German development bank KfW has dropped plans to finance a controversial hydropower plant on the Bosna river in Bosnia-Herzegovina, environmentalist groups said on January 28.
KfW signed a 30 million euro ($33.5 million) financing arrangement with public utility EPBIH in 2014 for construction of the 15.75 MW Janjici plant.
If completed, the 16-meter-high dam would have created a 3-kilometer-long reservoir over a picturesque section of the river with a series of rapids upstream from the city of Zenica.
Environmental groups and locals had opposed the dam and filed complaints to the bank, arguing the project would damage the ecosystem and hurt protected species.

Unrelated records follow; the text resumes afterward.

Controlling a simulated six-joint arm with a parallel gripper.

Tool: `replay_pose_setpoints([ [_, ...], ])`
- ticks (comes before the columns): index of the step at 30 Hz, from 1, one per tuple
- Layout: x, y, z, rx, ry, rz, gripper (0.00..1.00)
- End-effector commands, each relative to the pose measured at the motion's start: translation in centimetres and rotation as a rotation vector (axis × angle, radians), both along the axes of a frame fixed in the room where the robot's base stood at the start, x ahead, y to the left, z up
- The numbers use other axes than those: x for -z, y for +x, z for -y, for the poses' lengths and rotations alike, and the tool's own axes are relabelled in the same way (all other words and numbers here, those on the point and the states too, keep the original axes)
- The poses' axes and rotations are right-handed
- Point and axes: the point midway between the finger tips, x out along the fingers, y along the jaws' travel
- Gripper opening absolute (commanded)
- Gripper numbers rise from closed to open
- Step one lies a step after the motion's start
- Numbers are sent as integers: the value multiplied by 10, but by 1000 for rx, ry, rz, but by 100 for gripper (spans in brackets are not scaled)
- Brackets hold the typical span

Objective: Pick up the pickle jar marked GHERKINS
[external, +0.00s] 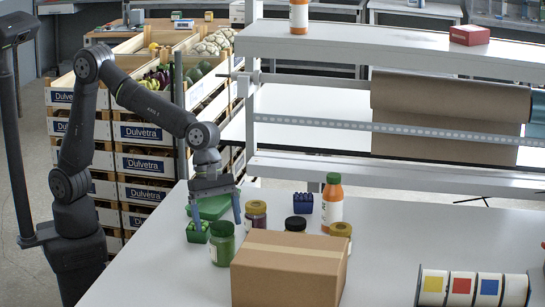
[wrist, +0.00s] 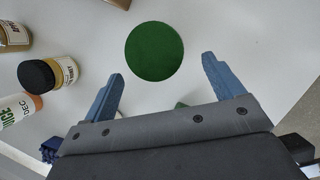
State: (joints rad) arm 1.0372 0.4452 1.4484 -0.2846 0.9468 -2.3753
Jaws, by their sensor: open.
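A green jar with a green lid (external: 222,243) stands upright on the table, left of the cardboard box. Its label cannot be read. In the wrist view a round green lid (wrist: 154,50) shows from above, just beyond and between the fingertips. My gripper (external: 217,224) points down over the table with its blue fingers spread, close to the green jar. It is open and empty, and the wrist view shows the gap between its fingers (wrist: 162,69). I cannot tell whether the fingers reach below the lid's height.
The cardboard box (external: 288,270) stands right of the green jar. The table's right middle is clear.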

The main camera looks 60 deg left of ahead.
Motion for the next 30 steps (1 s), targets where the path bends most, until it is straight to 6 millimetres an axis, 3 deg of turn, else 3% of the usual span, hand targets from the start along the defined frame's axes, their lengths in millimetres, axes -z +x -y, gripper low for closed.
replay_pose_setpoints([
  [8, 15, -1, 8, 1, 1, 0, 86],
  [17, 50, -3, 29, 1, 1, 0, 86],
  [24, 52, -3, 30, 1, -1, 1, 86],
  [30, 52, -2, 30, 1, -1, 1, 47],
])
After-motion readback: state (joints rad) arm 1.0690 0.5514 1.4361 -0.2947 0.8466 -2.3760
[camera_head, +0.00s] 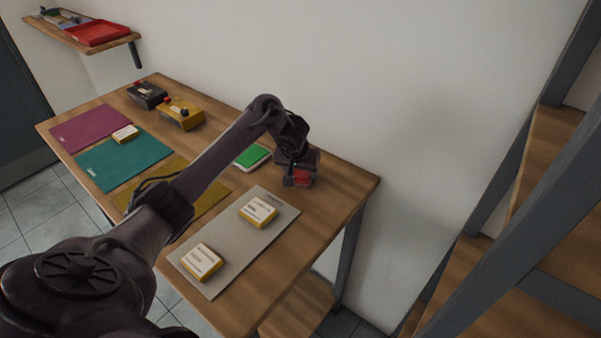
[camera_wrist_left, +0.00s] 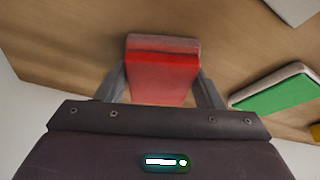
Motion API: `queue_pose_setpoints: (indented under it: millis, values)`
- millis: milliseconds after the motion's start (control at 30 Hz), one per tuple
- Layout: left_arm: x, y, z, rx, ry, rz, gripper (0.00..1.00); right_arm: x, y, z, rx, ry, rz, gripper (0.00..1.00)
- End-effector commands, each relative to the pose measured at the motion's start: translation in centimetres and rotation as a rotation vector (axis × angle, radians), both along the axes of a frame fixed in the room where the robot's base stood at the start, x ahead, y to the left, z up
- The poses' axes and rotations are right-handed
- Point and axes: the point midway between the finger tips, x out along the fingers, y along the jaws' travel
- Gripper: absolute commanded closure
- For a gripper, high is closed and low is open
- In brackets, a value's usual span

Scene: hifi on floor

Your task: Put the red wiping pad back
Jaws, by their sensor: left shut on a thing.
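The red wiping pad (camera_head: 302,178) is at the far right end of the wooden table, below my left gripper (camera_head: 298,172). In the left wrist view the red pad (camera_wrist_left: 162,75) sits between the two fingers of my left gripper (camera_wrist_left: 163,88), which are shut on its sides. The pad is a red block with a greyish far edge. Whether it touches the table or hangs just above it, I cannot tell. My right gripper is not in view.
A grey mat (camera_head: 222,262) with two yellow-and-white boxes lies in front. Teal (camera_head: 110,166) and magenta mats (camera_head: 88,127) lie left. A wall stands behind.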

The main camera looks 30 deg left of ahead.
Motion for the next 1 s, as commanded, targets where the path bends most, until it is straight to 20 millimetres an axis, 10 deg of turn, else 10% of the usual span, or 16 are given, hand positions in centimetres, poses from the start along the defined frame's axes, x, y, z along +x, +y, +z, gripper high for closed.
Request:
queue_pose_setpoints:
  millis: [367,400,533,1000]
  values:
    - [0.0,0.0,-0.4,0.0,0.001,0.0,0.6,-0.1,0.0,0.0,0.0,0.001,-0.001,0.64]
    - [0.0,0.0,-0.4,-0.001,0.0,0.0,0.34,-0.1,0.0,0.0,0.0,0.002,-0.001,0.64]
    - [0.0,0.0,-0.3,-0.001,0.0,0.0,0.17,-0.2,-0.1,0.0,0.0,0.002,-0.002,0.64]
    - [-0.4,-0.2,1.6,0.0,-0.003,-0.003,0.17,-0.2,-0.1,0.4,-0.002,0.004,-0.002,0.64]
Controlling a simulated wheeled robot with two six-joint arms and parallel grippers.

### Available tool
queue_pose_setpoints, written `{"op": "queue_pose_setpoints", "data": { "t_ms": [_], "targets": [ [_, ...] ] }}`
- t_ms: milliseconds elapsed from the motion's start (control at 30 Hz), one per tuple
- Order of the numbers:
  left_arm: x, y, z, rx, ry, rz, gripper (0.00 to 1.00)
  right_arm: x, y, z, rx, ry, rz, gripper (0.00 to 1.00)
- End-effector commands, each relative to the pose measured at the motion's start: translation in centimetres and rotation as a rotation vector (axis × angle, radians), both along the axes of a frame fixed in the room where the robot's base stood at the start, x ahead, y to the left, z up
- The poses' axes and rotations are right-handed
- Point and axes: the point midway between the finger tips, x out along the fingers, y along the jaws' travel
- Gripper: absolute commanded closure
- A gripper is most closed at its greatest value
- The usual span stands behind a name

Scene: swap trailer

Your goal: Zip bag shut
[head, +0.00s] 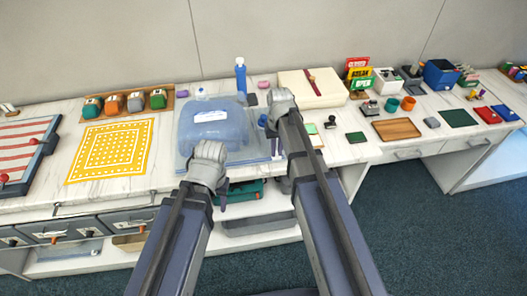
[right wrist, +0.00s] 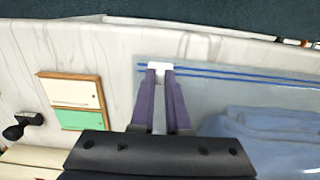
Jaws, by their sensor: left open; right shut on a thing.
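The clear bag (head: 196,160) lies flat on the white table with folded blue cloth (head: 212,118) inside. In the right wrist view, the bag's zip shows as two parallel blue lines (right wrist: 250,75) along its edge nearest the table front. My right gripper (right wrist: 159,70) is shut on the small white slider (right wrist: 159,66), close to one end of the zip; in the head view this is the bag's right end. My left gripper (head: 222,193) is open and empty by the table's front edge, close to the bag's front. My left wrist hides part of the bag's front edge.
A yellow patterned cloth (head: 112,148) lies left of the bag. A blue bottle (head: 240,75) stands behind it. A cream box (head: 312,90) with a strap is behind right. A small green-and-cream board (right wrist: 75,95) and a dark stamp (right wrist: 22,124) lie near the right gripper.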

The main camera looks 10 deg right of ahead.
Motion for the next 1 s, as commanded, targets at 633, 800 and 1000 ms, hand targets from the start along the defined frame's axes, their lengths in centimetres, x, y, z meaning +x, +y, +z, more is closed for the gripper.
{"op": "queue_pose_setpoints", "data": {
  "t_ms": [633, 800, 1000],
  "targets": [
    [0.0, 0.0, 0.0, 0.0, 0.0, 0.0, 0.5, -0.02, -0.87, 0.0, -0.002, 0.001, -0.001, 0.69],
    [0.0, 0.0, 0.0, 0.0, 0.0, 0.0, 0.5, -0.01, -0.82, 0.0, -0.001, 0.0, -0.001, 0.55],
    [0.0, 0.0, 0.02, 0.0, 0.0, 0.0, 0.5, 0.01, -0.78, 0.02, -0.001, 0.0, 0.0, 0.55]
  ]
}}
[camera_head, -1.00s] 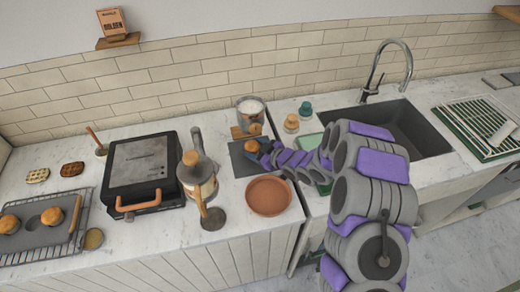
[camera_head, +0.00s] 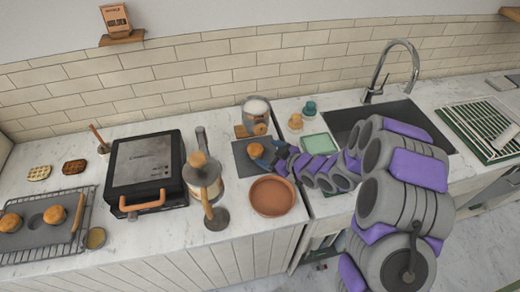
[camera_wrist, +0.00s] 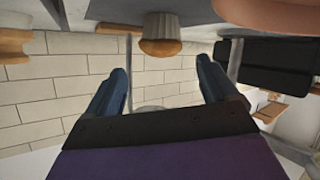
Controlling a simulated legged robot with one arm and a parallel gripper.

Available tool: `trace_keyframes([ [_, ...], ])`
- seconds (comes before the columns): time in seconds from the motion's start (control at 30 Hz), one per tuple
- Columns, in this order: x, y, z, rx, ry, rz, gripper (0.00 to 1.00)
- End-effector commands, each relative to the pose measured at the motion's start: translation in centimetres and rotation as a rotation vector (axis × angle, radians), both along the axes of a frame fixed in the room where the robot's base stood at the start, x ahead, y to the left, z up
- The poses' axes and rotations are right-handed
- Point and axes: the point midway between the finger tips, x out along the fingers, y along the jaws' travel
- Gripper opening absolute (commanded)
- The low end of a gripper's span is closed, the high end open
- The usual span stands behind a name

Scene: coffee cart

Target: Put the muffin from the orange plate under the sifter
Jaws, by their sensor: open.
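A golden-brown muffin (camera_head: 254,150) stands on the dark slate board (camera_head: 243,167), in front of the sifter (camera_head: 256,109), a container with white powder in it. In the wrist view the muffin (camera_wrist: 160,45) appears upside down, with its pale wrapper on the board. The orange plate (camera_head: 272,197) is terracotta-coloured and bare, in front of the board; its edge shows in the wrist view (camera_wrist: 262,14). My gripper (camera_head: 268,158) is just right of the muffin. In the wrist view my gripper (camera_wrist: 160,78) is open and empty, its fingers apart from the muffin.
A press (camera_head: 138,170) and a metal pot (camera_head: 203,180) stand left of the board. A tray with muffins (camera_head: 40,225) is at far left. The sink (camera_head: 400,122) and small jars (camera_head: 296,121) are to the right. The tiled wall closes the back.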

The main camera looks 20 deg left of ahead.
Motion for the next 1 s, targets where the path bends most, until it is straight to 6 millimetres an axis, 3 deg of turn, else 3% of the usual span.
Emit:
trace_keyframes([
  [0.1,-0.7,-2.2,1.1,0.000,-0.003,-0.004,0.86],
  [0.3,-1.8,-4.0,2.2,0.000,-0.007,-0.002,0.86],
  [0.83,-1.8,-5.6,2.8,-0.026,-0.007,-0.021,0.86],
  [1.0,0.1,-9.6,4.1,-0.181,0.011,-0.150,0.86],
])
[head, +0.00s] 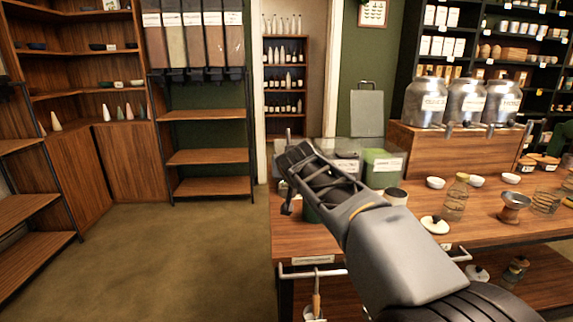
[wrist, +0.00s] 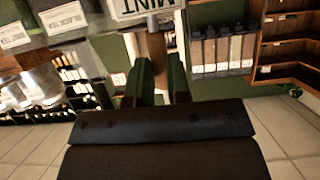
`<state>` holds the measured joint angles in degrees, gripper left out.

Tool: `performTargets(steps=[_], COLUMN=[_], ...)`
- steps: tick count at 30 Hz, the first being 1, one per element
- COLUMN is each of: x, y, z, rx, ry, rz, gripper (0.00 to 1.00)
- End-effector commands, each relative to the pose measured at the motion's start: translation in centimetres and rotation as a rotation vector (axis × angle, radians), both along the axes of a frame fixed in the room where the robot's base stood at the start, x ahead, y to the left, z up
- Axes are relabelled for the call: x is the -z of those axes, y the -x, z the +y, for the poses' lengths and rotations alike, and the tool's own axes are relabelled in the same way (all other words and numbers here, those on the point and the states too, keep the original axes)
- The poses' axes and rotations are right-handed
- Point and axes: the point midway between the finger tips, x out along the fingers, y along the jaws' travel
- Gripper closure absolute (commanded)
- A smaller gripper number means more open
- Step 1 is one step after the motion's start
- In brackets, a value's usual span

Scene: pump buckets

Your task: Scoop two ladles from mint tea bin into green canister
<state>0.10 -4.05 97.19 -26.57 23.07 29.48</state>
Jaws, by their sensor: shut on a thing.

“The Janjici hydropower plant is clearly not in line with KfW's standards,” said Andrey Ralev, a biodiversity campaigner at CEE Bankwatch Network, a grassroots network of environmental groups in countries in Central and Eastern Europe.
“The river Bosna is the river after which our country is named,” said Emina Veljovic from the environmental Aarhus Center in Bosnia. “It was completely insane for an attempt to be made to destroy it by building the Janjici hydropower plant despite public opposition and contrary to domestic and international environmental laws.”
Environmental groups said the next step is to ensure no other banks fund the project and the government takes steps toward the long-term protection of the Bosna and many other Bosnian rivers.
Bosnia has 109 small hydropower plants. According to environmental organizations, an additional 345 are planned or under construction.